I do still insist on the 'mass production' view of this, however, when mass results are needed. It should not be viewed as a dehumanising model: imparting education by whatever genuinely successful means is one of the most humanising endeavours possible.

(OK, my real name is Gradgrind...)

Newmania said...

I know Nick`s real name . Its Samantha

hatfield girl said...

Oh well, ND, 'There is geometry in the humming of the strings. There is music in the spacings of the spheres..' so perhaps it is one of those questions with lots of scope for expanding your answer and extra marks if you do; we wouldn't like English education to suffer the bane of superficial factual knowledge.

hatfield girl said...

Also ND (university entry questions apart) if mass production does not imply huge classes and no books (exercise for rough work and separate ones for 'bella', and text books that are revised each year to cover curriculum advances) then you are right. Delivery of en masse education lives.

hatfield girl said...

N, 'All you need is a room some discipline and some books..' Yes, but that is for a school; a lot of children, as opposed to a lot of pupils, need other socialisations (really some of these words are hackle-raising but often have a pre-politicised usefulness) before they can accept what many see as the humiliation of accepting the essential discipline of a school. And they lose so much from this.

ND was taken by the orderliness(? are you sure?) and by the happiness of the Italian school class. They are a team, and their trainer is the Signora Maestra. Glory for one of them, in anything to do with school or fame, and they glow, "You are all of us", they cry with rounds of applause. The Signora Maestra rules, and they are proud of her. But then she (or more rarely he) never appear out of role. Why do we put our professional teachers to such trial? It destroys their status and their identity. Other professionals can do mending, the Teacher is theirs, not one of the limiters of experiment and revolt but a leader in learning hard and useful things. And the parents are agreed on this to. After all, it is their own experience.

Anonymous said...

Well just to show I know all about "there is music in the spacings of the spheres", one of me poems is currently echoing around (but I have had the decency to drag it off to Guido's sector of the 'sphere)
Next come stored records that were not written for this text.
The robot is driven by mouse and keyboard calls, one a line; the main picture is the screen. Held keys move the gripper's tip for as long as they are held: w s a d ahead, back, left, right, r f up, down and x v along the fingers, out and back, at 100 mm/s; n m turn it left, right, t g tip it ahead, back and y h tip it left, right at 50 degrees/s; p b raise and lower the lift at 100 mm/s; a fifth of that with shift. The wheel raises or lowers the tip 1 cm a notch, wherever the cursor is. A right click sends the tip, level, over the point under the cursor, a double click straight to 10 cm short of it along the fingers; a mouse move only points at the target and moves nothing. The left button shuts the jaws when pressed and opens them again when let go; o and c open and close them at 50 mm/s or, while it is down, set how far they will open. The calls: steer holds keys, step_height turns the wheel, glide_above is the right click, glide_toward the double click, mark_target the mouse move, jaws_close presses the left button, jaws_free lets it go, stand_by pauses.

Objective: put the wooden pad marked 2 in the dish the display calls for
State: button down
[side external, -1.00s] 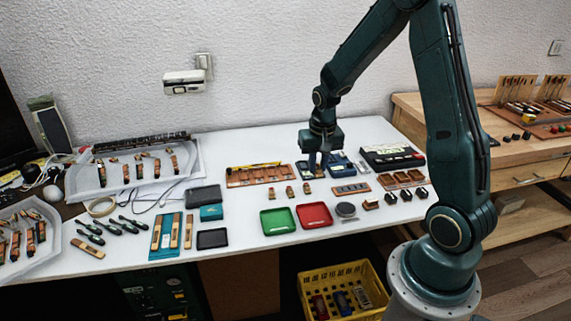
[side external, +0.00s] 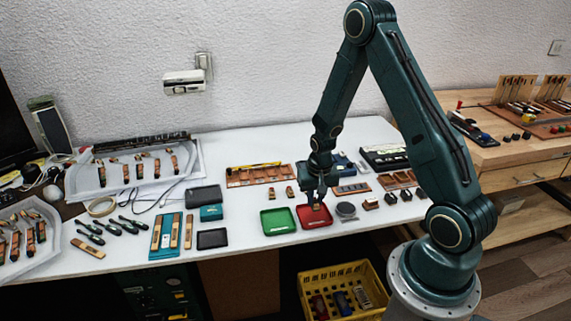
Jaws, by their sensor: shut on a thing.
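My gripper (side external: 316,201) is over the red dish (side external: 322,223), shut on a small wooden pad (side external: 316,207). The pad is low over the dish; I cannot tell whether it touches the dish floor. The mark on it is too small to read. Two other wooden pads, a left one (side external: 271,193) and a right one (side external: 289,192), stand on the white table behind the dishes. The green dish (side external: 278,222) is empty, just left of the red one. I cannot make out any display's reading.
A round grey tin (side external: 346,210) stands close right of the red dish, with small dark blocks (side external: 391,198) farther right. A wooden rack (side external: 255,178) lies behind the pads. A dark flat tray (side external: 212,239) lies left of the green dish. A yellow crate (side external: 342,287) is below the table edge.

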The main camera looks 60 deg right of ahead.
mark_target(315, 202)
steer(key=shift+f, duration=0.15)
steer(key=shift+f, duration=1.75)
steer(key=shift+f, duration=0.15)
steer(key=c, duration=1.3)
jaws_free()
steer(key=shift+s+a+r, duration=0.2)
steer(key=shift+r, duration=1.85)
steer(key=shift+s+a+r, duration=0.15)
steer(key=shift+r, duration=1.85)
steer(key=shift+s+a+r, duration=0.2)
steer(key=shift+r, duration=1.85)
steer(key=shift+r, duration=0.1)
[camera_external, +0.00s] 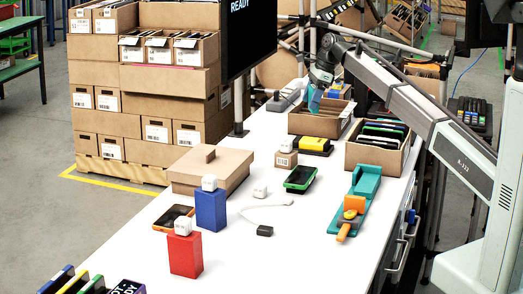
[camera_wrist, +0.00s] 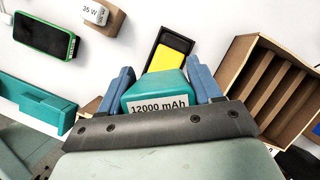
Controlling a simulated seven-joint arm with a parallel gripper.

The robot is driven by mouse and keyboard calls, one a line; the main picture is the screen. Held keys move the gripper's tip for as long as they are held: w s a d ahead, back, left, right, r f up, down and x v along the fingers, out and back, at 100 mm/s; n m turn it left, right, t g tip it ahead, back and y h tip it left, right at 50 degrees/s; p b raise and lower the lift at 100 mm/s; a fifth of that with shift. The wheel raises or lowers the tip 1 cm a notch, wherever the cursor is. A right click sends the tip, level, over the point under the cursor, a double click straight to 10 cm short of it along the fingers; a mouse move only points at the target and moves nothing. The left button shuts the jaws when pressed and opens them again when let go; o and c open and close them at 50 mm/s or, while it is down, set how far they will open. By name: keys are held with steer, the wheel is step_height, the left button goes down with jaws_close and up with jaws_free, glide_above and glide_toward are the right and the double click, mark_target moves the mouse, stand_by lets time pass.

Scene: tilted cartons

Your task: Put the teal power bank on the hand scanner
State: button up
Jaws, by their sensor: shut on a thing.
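The teal power bank (camera_wrist: 157,92), labelled 12000 mAh, is held between the two blue fingers of my gripper (camera_wrist: 158,88) in the wrist view. No thing is clearly marked as the hand scanner. A green-edged handheld device with a dark screen (camera_external: 300,179) lies flat on the table; it also shows in the wrist view (camera_wrist: 42,36). Its top looks bare.
A yellow block on a black base (camera_external: 315,145) lies near a small carton (camera_external: 286,159). Divided cartons (camera_external: 376,155) stand along the right. A teal and orange item (camera_external: 352,205) lies at the right edge. White chargers stand on blue (camera_external: 211,208) and red (camera_external: 185,255) blocks.

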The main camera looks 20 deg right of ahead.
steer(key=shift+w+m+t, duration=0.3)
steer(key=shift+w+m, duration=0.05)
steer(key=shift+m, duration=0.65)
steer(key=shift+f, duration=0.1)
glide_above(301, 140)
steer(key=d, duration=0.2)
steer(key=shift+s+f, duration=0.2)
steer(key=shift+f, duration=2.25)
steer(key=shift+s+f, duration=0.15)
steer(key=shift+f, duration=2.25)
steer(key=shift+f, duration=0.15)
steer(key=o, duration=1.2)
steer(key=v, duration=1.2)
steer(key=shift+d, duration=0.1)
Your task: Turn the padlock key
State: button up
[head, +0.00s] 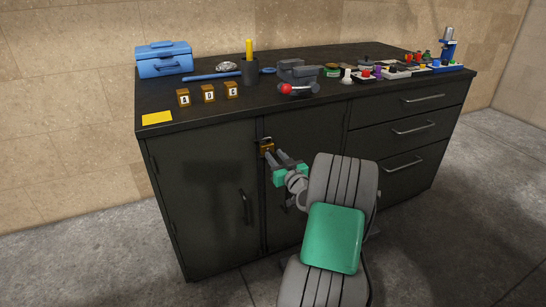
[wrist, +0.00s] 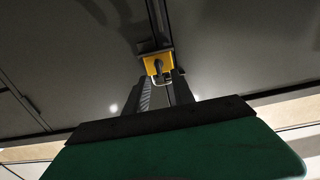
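The brass-coloured padlock (head: 267,148) hangs at the upper edge of the cabinet doors, where two doors meet. In the wrist view the padlock (wrist: 157,65) is straight ahead, its yellow face towards me. A thin, pale, loop-shaped piece, probably the key (wrist: 163,82), sticks out below its face. My gripper (head: 276,156) is raised to the padlock from below and in front. In the wrist view its two fingers (wrist: 163,87) stand apart, one on each side of the pale piece. I cannot tell whether they touch it.
The dark cabinet (head: 205,190) has doors with handles on the left and drawers (head: 405,130) on the right. The floor in front is clear.

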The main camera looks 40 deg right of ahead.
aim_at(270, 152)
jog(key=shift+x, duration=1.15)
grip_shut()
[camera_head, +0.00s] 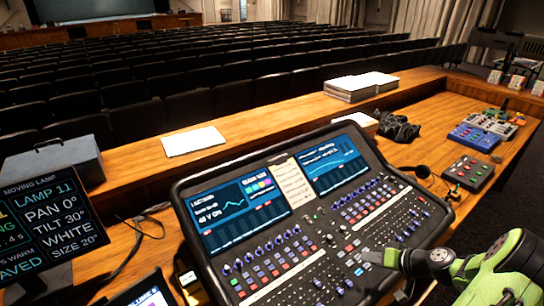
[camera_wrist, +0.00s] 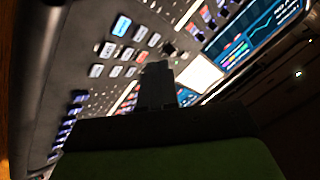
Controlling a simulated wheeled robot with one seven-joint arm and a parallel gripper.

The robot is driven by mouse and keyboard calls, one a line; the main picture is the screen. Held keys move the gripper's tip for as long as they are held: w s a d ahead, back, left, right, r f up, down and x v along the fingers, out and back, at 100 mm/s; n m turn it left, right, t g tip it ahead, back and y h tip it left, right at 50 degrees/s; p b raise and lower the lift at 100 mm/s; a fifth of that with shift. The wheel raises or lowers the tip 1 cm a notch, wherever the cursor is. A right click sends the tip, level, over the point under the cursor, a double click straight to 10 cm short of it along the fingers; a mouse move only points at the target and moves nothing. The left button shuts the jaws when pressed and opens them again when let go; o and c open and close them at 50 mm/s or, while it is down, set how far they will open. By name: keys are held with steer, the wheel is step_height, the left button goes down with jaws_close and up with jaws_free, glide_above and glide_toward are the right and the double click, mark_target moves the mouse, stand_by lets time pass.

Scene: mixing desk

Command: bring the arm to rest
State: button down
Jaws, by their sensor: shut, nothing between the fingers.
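My gripper (camera_head: 376,257) reaches in from the lower right of the head view, at the end of my green and black arm. It is shut and empty, over the lower right part of the mixing desk (camera_head: 262,292). In the wrist view my gripper (camera_wrist: 157,72) points at the desk's buttons and screens, which look tilted there. I cannot tell whether the fingertips touch the desk surface. The desk shows two lit screens, rows of knobs and faders, and a pale label strip (camera_head: 293,181) between the screens.
A monitor (camera_head: 45,225) stands at the left, near a grey box (camera_head: 55,160). Paper stacks (camera_head: 352,87) and a white sheet (camera_head: 194,141) lie on the wooden ledge.

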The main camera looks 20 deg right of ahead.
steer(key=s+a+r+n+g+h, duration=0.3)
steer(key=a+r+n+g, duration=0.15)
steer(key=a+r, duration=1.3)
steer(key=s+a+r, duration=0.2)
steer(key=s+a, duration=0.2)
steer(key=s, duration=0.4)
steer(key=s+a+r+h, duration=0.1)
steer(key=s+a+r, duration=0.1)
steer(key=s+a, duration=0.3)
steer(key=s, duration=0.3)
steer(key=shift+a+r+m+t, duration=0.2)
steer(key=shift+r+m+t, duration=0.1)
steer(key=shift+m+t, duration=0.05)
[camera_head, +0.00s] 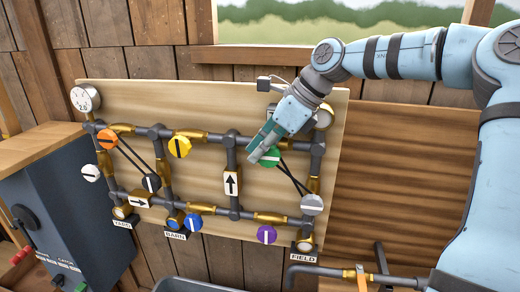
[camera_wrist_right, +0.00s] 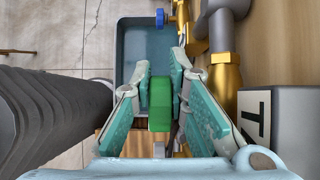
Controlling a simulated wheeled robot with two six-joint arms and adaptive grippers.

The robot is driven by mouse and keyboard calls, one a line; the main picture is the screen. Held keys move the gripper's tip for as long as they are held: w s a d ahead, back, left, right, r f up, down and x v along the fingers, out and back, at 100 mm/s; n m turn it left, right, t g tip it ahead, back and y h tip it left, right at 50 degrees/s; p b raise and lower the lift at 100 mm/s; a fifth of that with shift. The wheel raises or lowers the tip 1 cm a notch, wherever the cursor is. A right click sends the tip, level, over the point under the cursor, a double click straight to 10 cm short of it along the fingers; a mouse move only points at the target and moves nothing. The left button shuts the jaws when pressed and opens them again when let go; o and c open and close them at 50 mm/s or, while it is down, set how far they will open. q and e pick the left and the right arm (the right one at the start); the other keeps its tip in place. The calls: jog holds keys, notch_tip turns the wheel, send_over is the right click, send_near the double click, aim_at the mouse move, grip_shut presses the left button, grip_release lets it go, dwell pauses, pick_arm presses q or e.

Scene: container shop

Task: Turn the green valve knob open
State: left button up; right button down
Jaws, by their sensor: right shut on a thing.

- Samantha Gradgrind age 19

Newmania said...

N, 'All you need is a room some discipline and some books..' Yes, but that is for a school; a lot of children, as opposed to a lot of pupils, need other socialisations (really some of these words are hackle-raising but often have a pre-politicised usefulness) .


I would be fascinated to learn how you feel throwing money at schools would help this process of " Socialisation" or why you imagine that teachers , conspicuously and often hilariously inexperienced socially ,are qualified to assist.


No this is plain wrong . Schools cannot solve every problem and the idea that they can has lead to the absurd over funding and the entrenchment of satisficing in the educational world .

Teachers must have authority not money or shiny new Labs or trips to the continent or PA schemes to defraud and so on . They must vbe accountable and fireable.

None of this has anything to do with more income.

'before they can accept what many see as the humiliation of accepting the essential discipline of a school'


I believe no such thing and as we have no discpline in our schoools might we perhaps try it first ?Just as an experiment

hatfield girl said...

N, we are in agreement I think. Teachers teach, and teach school subjects, in school. Nothing else; administration, social work, child care, hobbies, homework clubs, etc., are all done perhaps in the same buildings but by other staff, outside the hours of school, with different skills and training. Teachers retain their role and their status. I was saying they are required to play too many parts and this results in them losing their standing as teachers.